*Directive:* Transcribe each line of the material as it is, and drop any picture.

□ □ □ □ □

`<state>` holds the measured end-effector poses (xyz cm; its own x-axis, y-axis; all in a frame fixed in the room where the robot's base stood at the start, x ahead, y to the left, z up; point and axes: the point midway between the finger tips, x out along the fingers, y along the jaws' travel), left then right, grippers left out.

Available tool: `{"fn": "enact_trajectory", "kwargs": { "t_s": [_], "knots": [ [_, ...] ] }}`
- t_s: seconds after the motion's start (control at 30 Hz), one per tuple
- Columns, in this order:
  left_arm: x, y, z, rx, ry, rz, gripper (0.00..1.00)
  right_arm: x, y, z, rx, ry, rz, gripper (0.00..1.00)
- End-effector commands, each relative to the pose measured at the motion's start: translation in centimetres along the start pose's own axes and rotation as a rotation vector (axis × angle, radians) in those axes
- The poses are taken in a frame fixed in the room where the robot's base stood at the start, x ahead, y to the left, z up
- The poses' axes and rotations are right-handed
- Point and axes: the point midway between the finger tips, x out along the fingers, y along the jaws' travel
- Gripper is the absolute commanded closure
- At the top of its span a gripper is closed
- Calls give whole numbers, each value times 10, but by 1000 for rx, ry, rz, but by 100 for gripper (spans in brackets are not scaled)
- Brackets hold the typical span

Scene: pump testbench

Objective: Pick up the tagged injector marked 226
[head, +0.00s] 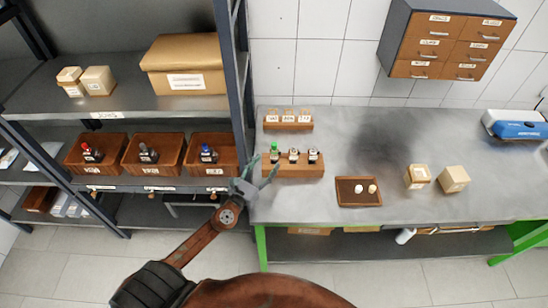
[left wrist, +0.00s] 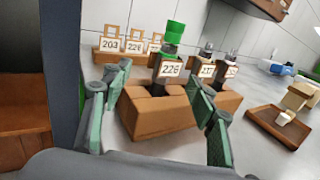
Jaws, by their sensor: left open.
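The injector marked 226 (left wrist: 171,69) has a green cap and a white tag. It stands upright in the left slot of a wooden block (left wrist: 150,118), and its green top also shows in the head view (head: 274,152). Two other tagged injectors stand in the same block (head: 293,170), to its right. My left gripper (head: 262,170) is open and empty at the block's left end. In the left wrist view its fingers are spread to either side of the 226 injector, which appears ahead between them. My right gripper is not in view.
A small rack with number cards (head: 288,121) stands behind the block. A brown tray (head: 342,200) with small white pieces lies to the right. The dark shelf post (head: 236,80) is close on the left, beside wooden bins (head: 212,170).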

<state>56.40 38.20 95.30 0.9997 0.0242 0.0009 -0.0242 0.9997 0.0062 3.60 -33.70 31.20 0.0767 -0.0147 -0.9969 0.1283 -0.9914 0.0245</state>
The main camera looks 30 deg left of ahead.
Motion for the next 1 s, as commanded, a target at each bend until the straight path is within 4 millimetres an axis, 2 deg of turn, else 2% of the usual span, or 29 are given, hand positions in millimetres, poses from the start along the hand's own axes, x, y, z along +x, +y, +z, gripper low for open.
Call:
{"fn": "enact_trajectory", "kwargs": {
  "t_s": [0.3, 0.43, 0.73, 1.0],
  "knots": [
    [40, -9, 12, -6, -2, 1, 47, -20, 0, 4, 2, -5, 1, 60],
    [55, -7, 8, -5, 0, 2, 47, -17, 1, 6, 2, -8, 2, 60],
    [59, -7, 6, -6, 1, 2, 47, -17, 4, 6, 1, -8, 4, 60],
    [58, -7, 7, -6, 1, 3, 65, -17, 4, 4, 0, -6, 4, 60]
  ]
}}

□ □ □ □ □

*Response to the task:*
`<state>` holds the measured end-effector poses (xyz cm; its own x-axis, y-axis; all in a frame fixed in the room where the robot's base stood at the start, x ahead, y to the left, z up; point and axes: the point midway between the finger tips, x out along the fingers, y along the jaws' travel), left then right, grippers left out.

Available tool: `{"fn": "enact_trajectory", "kwargs": { "t_s": [_], "knots": [ [_, ...] ] }}`
- t_s: seconds after the motion's start (control at 30 Hz), one per tuple
- Columns, in this order:
  left_arm: x, y, z, rx, ry, rz, gripper (0.00..1.00)
  right_arm: x, y, z, rx, ry, rz, gripper (0.00..1.00)
- End-effector commands, each relative to the pose measured at the motion's start: translation in centimetres along the start pose's own axes and rotation as a rotation vector (axis × angle, radians) in those axes
- The poses are taken in a frame fixed in the room where the robot's base stood at the start, x ahead, y to the left, z up
- The poses' axes and rotations are right-handed
- Point and axes: the point midway between the finger tips, x out along the fingers, y along the jaws' travel
- Gripper is the absolute commanded closure
- At the top of its span a gripper is closed
- Calls give whole numbers, each value times 10, but by 1000 for rx, ry, rz, but by 100 for gripper (spans in brackets are not scaled)
- Brackets hold the typical span

Scene: pump testbench

Objective: Pick up the tagged injector marked 226
[head, +0.00s] 
[left wrist, +0.00s] 
Jaws, by their sensor: left open.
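The injector marked 226 (left wrist: 171,69) has a green cap and a white tag. It stands upright in the left slot of a wooden block (left wrist: 150,118), and its green top also shows in the head view (head: 274,152). Two other tagged injectors stand in the same block (head: 293,170), to its right. My left gripper (head: 262,170) is open and empty at the block's left end. In the left wrist view its fingers are spread to either side of the 226 injector, which appears ahead between them. My right gripper is not in view.
A small rack with number cards (head: 288,121) stands behind the block. A brown tray (head: 342,200) with small white pieces lies to the right. The dark shelf post (head: 236,80) is close on the left, beside wooden bins (head: 212,170).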

<state>56.40 38.20 95.30 0.9997 0.0242 0.0009 -0.0242 0.9997 0.0062 3.60 -33.70 31.20 0.0767 -0.0147 -0.9969 0.1283 -0.9914 0.0245</state>
The main camera looks 30 deg left of ahead.
Motion for the next 1 s, as commanded, a target at each bend until the straight path is within 4 millimetres an axis, 2 deg of turn, else 2% of the usual span, or 29 are given, hand positions in millimetres, poses from the start along the hand's own axes, x, y, z along +x, +y, +z, gripper low for open.
Call:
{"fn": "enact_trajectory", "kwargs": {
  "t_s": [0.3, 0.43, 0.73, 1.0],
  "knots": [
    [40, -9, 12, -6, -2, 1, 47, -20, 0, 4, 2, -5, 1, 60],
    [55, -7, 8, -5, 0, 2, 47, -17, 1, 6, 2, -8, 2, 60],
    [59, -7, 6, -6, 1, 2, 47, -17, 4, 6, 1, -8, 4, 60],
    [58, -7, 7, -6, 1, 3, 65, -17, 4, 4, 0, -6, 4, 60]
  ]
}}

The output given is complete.